What to do: Identify the lines that contain the string "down", then copy each of them.

+++

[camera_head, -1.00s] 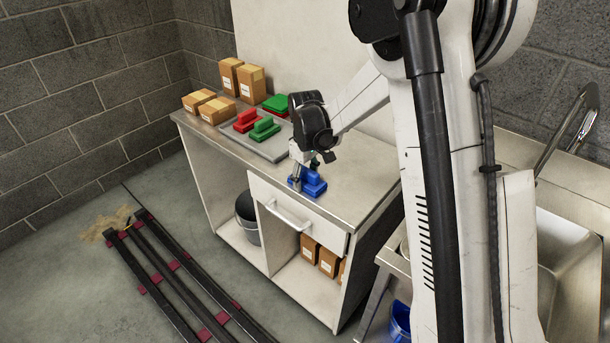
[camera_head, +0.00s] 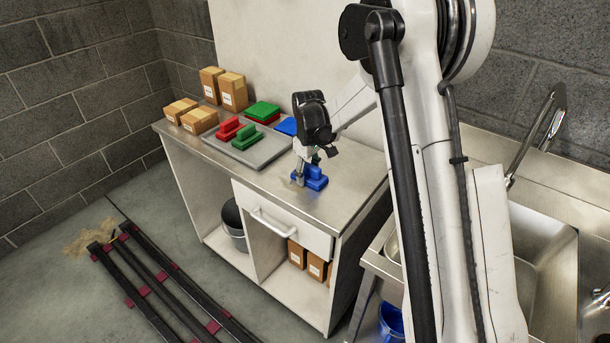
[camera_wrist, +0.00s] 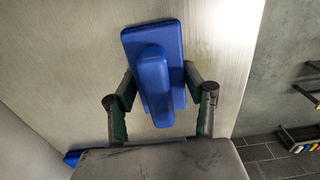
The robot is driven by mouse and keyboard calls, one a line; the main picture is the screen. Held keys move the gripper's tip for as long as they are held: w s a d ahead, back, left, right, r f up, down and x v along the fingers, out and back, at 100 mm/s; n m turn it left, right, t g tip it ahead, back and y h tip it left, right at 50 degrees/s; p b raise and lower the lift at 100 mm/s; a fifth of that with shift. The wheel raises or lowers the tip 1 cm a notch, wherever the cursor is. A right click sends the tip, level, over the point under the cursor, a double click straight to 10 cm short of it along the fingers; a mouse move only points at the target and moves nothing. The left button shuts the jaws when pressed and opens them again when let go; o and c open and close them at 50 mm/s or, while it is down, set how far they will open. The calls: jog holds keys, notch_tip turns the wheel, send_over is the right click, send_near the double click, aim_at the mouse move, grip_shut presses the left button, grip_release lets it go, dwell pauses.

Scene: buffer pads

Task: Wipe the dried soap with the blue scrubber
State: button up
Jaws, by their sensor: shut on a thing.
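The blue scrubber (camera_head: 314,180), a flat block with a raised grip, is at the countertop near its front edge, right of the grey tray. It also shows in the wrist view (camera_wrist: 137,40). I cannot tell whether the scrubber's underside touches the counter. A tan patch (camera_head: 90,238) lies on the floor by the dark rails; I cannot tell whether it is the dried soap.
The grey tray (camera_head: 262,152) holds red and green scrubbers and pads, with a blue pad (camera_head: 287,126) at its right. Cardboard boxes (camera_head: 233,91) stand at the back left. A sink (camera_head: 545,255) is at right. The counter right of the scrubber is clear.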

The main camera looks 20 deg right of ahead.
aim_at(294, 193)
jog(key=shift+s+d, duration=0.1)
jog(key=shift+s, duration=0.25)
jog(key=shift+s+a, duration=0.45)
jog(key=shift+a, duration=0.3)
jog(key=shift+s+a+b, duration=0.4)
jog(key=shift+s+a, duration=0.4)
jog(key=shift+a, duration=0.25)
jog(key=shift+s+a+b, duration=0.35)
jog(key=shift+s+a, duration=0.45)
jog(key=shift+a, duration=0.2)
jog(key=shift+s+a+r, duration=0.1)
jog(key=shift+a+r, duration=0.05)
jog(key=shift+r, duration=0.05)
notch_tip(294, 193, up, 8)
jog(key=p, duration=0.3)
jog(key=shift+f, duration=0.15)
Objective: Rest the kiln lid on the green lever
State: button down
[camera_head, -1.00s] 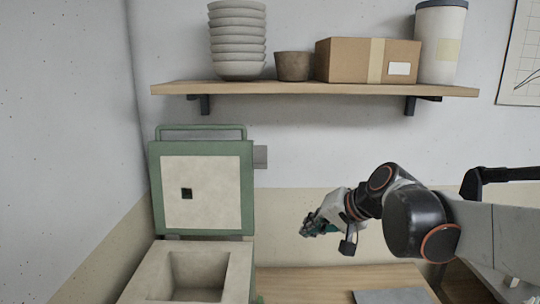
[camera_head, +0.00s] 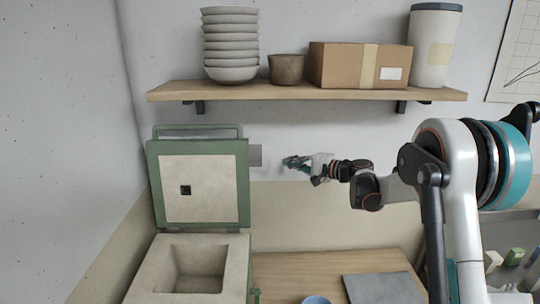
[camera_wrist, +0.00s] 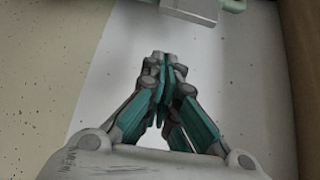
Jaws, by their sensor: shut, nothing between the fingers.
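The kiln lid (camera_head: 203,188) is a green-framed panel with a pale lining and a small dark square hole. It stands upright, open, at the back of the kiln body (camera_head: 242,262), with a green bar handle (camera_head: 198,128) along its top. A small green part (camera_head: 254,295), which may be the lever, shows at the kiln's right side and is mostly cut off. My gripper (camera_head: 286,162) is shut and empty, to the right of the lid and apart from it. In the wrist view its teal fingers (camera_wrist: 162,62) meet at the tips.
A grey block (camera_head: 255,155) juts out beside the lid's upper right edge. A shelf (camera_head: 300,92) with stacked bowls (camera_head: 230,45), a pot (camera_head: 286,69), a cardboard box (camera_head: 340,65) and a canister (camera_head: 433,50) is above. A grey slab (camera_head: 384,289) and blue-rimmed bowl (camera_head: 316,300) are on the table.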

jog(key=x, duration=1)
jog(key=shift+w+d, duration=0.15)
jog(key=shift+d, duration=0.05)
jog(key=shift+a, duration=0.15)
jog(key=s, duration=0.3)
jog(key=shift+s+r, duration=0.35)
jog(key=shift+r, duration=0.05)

+++

Exercise answer:
The robot is driven by mouse and keyboard calls, one a line; the main picture is the screen. Held keys move the gripper's tip for as long as they are held: w s a d ahead, back, left, right, r f up, down and x v along the fingers, out and back, at 100 mm/s; n m turn it left, right, t g tip it ahead, back and y h tip it left, right at 50 degrees/s; p b raise and lower the lift at 100 mm/s; a fifth of that with shift. The wheel raises or lowers the tip 1 cm a notch, wherever the cursor is. A right click sends the tip, level, over the point under the cursor, a double click straight to 10 cm short of it along the fingers; a mouse move only points at the target and moves nothing. The left button shuts the jaws when pressed and opens them again when let go; o and c open and close them at 50 mm/s or, while it is down, set how far they will open. The calls: jog holds keys, notch_tip turns the wheel, send_over is the right click, send_near the double click, aim_at the mouse move, grip_shut presses the left button, grip_release lets it go, dwell pauses.
State: button down

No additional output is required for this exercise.